Reprinted from the 2004 Visitors Guide courtesy of the Martha’s Vineyard Chamber of Commerce. www.mvy.com
Excellent shops, fine restaurants, and a beautiful harbor are only a few of the attractions that make Vineyard Haven so special to tourists and residents alike.
The town that incorporates Vineyard Haven is called Tisbury, after a parish in England near the birthplace of the Island’s first governor. Thomas Mayhew, English settlement of the area dates from the mid 1600s, when Mayhew purchased the settlement right from the Crown.

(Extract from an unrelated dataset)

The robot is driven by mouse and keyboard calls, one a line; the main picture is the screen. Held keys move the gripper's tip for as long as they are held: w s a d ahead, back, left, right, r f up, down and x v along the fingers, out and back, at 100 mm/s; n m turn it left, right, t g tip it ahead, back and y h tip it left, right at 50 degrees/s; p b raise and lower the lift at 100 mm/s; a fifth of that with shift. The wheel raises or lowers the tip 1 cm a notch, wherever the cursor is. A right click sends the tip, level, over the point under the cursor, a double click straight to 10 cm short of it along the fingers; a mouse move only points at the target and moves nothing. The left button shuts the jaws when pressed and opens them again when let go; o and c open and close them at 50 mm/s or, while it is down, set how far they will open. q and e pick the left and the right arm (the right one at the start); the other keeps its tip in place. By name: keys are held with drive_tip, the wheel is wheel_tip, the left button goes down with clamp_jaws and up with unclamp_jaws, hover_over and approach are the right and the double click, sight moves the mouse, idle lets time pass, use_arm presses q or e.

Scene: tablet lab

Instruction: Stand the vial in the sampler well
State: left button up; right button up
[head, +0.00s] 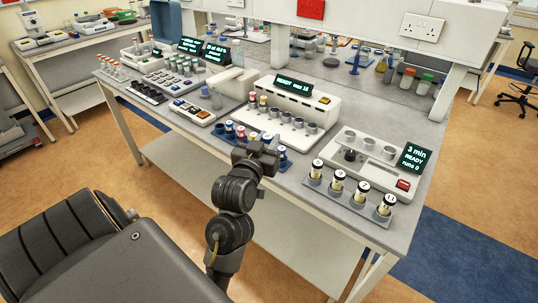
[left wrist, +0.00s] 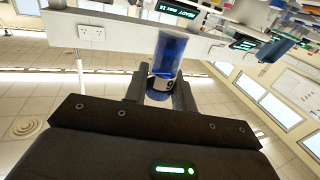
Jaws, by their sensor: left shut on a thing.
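My left gripper (head: 257,155) is at the front edge of the bench, over a blue rack (head: 284,163) that holds several capped vials. In the left wrist view the gripper (left wrist: 158,98) is shut on a vial (left wrist: 160,86) with a white label and a dark number. A translucent blue cylinder (left wrist: 172,52) shows just beyond it. In the head view the gripper hides the held vial, and I cannot tell whether it is clear of the rack. The white sampler (head: 316,107) with a READY display has a row of round wells (head: 286,117) behind the gripper. My right gripper is not in view.
A white device (head: 372,161) with a "3 min READY" display (head: 414,157) stands to the right, with several black-and-gold vials (head: 337,182) in front. A button panel (head: 192,112) and more racks stand to the left. The bench's front edge is crowded.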

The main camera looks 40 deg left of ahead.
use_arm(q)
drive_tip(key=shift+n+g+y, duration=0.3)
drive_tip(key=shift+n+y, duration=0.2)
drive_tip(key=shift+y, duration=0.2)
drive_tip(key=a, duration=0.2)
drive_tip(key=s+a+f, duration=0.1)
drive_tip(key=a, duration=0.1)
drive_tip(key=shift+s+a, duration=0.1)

Owen Park, off Main Street (just beyond the shopping district), is named for gramophone innovator William Barry Owen whose wife donated the parcel for public use. The town beach here is a fine place to watch the harbor. Ferries shuttle in and out, providing the Island’s year-round connection to the mainland.
On the opposite side of Main Street from Owen Park is the Old Schoolhouse Museum. Erected in 1828, this building has served many uses. It was once a carpentry shop, a school and later served as the Congregational Church. In front of the museum stands the tall white Liberty Pole, commemorating the daring of three young women who inserted gun powder in the base of the town’s liberty pole in 1778 and blew it up to keep it from being used a spar by a British warship.
When the Congregationalists outgrew their little church in 1844, they built a neo-classic building on Spring Street that later became the Unitarian Church and eventually the town hall. Vineyard Haven’s municipal building is one of the Island’s handsomest architectural legacies of whaling days. The Vineyard Playhouse building on Church Street was built in 1833 as a Methodist meeting house. Today it houses the Island’s only year-round professional theater company.
When ships were powered by wind and canvas, Vineyard Haven was one of New England’s busiest ports. Most of the coastwise shipping traveled through Vineyard Sound (13,814 vessels were counted in 1845). Holmes Hole, as this harbor community was called, provided a convenient anchorage. Here a ship and its crew could lay over comfortably to wait out bad weather, pick up provisions, or take on an experienced local pilot who could negotiate the rips and shoals that were the special perils of this sea route.
In addition to Owen Park, the town maintains War Veterans’ Memorial Park off Causeway Road. The park included playground equipment and playing fields used by local ball teams.
There are many scenic places around the town; in addition to Main Street and the harbor, the Tashmoo Lake overlook on State road, the nearby Tisbury Water Works, West Chop Lighthouse, and the area around the drawbridge on Beach Road are favorite spots for photographers.